:: Provided information ::
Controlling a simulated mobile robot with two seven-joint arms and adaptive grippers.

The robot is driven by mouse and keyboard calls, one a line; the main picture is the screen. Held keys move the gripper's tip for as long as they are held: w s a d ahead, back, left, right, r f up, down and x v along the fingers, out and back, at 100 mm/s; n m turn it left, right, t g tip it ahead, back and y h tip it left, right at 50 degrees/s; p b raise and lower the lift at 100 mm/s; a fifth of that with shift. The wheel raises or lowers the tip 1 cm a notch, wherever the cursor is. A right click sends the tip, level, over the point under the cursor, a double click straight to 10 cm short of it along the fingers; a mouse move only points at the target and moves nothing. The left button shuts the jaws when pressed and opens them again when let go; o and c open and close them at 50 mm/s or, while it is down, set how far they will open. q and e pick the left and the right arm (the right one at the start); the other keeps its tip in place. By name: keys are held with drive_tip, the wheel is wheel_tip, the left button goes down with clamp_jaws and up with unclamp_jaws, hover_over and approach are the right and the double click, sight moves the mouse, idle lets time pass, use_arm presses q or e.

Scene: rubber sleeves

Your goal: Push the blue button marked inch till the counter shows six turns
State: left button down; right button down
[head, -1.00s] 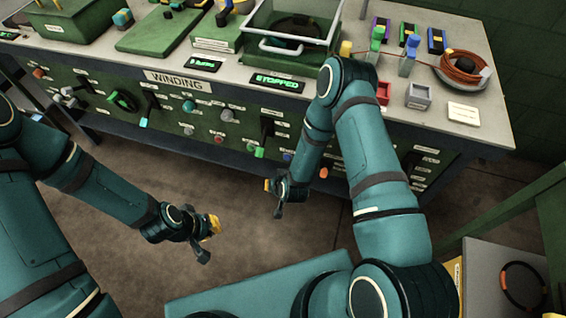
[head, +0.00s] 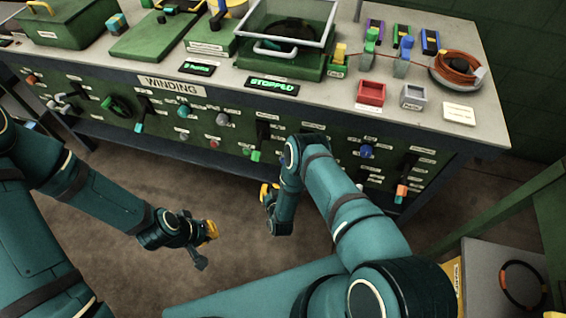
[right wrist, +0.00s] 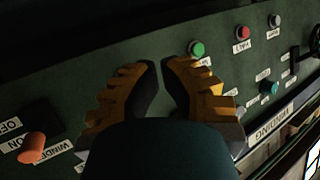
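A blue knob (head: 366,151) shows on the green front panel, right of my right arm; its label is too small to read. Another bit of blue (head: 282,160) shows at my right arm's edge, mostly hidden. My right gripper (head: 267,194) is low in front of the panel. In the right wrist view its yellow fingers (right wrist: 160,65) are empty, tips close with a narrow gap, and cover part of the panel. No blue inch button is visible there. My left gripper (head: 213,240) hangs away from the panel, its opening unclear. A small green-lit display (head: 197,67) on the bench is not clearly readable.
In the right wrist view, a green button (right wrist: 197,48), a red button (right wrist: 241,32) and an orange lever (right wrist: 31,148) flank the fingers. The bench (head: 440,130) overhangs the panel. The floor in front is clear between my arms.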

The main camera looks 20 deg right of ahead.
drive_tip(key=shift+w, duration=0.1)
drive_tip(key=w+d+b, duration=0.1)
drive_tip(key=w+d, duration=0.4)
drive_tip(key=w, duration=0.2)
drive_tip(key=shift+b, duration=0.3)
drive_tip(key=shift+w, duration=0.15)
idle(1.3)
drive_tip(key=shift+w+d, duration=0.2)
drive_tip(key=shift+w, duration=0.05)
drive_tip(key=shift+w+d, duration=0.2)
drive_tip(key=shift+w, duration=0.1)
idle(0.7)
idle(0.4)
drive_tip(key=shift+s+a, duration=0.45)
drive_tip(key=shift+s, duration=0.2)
:::
:: Provided information ::
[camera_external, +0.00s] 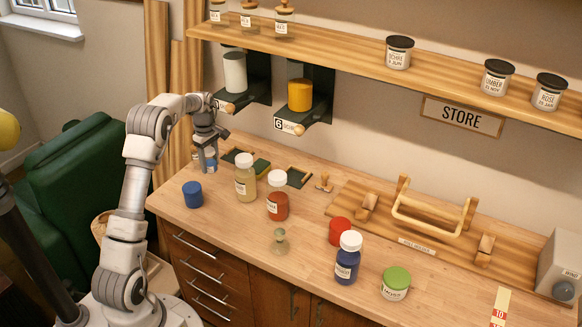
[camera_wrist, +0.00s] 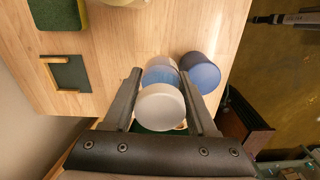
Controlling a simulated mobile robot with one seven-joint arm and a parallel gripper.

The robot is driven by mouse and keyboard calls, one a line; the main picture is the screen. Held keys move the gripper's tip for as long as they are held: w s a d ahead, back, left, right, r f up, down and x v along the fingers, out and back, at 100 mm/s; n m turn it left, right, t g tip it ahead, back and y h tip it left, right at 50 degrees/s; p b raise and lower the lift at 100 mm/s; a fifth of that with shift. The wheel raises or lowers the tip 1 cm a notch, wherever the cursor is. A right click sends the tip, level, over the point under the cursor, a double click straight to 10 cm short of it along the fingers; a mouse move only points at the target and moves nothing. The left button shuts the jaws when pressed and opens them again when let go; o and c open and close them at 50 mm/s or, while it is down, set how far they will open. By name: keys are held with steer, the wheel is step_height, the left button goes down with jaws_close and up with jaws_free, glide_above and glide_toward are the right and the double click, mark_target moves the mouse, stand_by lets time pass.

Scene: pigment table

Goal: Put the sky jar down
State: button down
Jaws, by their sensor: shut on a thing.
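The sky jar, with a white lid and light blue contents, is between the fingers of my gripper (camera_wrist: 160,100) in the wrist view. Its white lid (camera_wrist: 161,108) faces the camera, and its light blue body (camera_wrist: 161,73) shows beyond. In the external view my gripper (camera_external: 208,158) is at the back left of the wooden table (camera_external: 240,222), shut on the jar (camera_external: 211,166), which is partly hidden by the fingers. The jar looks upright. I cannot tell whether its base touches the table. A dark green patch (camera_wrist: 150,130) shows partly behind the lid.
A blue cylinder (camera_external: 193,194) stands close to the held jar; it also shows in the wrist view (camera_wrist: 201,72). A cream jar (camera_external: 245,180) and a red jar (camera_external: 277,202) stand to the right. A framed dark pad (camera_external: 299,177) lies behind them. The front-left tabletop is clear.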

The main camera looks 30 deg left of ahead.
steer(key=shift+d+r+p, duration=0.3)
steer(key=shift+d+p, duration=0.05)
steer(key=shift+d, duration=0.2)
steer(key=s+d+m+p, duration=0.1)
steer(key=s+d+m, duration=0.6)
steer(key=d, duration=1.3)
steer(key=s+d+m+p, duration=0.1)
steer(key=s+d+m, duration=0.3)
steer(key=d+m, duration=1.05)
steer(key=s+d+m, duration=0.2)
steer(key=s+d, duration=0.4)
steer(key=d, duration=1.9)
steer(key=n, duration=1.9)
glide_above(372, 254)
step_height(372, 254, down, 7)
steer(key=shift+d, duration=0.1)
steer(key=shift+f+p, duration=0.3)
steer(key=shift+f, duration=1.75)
:::
:: Provided information ::
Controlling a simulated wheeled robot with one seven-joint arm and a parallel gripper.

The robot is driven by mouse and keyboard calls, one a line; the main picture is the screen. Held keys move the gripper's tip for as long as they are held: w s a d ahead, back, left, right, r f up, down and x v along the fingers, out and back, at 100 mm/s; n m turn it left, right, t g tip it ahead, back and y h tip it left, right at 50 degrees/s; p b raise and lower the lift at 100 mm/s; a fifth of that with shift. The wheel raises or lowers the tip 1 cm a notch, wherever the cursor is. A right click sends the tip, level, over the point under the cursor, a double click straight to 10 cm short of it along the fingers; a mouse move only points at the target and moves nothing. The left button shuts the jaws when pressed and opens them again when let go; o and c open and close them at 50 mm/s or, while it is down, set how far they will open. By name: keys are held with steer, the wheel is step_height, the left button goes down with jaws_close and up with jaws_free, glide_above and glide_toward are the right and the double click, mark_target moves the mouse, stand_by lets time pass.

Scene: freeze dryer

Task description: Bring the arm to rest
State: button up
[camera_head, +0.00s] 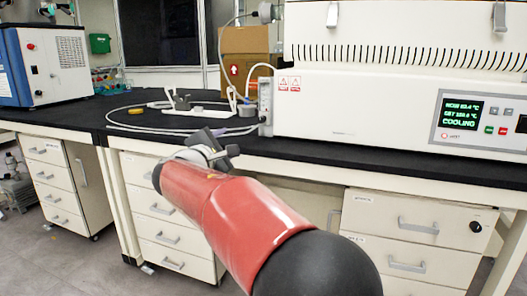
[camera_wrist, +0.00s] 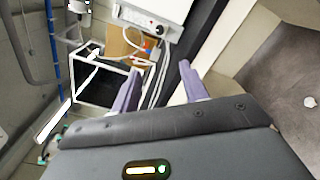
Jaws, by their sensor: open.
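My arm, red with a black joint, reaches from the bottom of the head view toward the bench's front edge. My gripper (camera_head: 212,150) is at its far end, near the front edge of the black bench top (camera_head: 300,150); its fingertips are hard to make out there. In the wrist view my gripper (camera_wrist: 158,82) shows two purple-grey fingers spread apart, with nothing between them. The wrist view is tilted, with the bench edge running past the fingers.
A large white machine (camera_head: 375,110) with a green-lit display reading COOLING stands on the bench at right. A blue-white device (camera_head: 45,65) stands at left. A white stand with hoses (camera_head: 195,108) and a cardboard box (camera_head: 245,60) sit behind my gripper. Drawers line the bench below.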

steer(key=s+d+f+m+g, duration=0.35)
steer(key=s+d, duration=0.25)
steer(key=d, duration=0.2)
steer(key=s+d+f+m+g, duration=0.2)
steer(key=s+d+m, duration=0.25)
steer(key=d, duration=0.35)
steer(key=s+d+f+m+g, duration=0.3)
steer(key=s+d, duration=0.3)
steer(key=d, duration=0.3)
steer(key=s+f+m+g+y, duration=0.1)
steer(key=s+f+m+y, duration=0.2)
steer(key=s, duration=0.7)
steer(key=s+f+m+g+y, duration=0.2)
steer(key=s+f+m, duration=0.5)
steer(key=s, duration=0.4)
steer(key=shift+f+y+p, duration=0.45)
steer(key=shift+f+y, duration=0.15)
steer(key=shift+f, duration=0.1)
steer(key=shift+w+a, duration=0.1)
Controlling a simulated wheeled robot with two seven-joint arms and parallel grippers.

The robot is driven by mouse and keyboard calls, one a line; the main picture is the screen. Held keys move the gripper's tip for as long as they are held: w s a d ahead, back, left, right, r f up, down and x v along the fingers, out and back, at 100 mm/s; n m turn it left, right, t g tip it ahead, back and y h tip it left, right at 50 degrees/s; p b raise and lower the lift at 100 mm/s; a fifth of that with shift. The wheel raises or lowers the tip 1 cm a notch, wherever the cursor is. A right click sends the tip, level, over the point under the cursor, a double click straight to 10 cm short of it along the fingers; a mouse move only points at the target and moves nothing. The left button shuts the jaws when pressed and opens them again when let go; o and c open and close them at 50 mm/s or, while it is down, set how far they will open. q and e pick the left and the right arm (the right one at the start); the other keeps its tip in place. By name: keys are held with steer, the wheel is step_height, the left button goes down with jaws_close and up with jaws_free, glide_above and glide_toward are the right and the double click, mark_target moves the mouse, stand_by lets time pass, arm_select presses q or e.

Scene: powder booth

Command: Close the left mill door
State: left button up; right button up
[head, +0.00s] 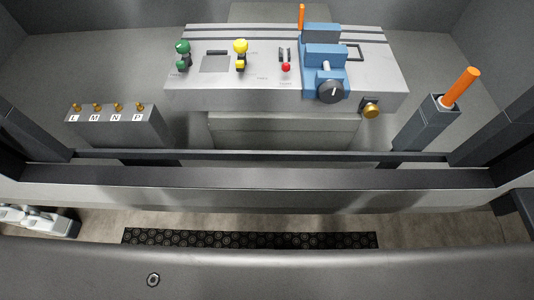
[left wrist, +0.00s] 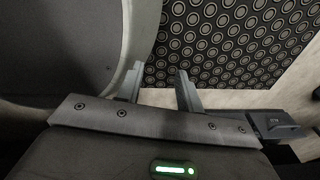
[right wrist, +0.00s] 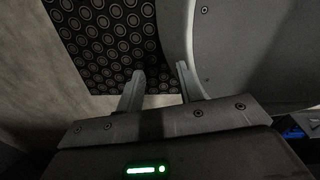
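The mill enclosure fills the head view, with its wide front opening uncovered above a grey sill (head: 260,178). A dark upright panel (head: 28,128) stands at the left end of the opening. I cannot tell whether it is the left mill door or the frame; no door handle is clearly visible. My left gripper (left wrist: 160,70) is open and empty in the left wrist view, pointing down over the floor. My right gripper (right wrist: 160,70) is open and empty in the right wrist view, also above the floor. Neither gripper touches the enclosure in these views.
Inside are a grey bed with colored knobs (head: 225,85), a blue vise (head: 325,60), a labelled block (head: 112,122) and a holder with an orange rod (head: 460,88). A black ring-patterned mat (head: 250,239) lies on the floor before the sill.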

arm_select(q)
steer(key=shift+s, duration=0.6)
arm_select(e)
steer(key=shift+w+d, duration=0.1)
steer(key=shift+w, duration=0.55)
:::
Find all lines holding the string "grippers" and copy them.

## Output of the exercise
Controlling a simulated mobile robot with two seven-joint arms and adaptive grippers.
Controlling a simulated wheeled robot with two seven-joint arms and parallel grippers.

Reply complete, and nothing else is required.